_Task brief:_ Copy each line of the listing below exactly.

[begin Provided material]

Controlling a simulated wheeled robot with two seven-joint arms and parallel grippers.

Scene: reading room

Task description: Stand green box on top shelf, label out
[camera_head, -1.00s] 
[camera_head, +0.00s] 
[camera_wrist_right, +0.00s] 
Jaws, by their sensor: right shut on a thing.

[end Provided material]

_Full answer:_
Controlling a simulated wheeled robot with two seven-joint arms and parallel grippers.

Scene: reading room

Task description: Stand green box on top shelf, label out
[camera_head, -1.00s] 
[camera_head, +0.00s] 
[camera_wrist_right, +0.00s] 
Jaws, by their sensor: right shut on a thing.

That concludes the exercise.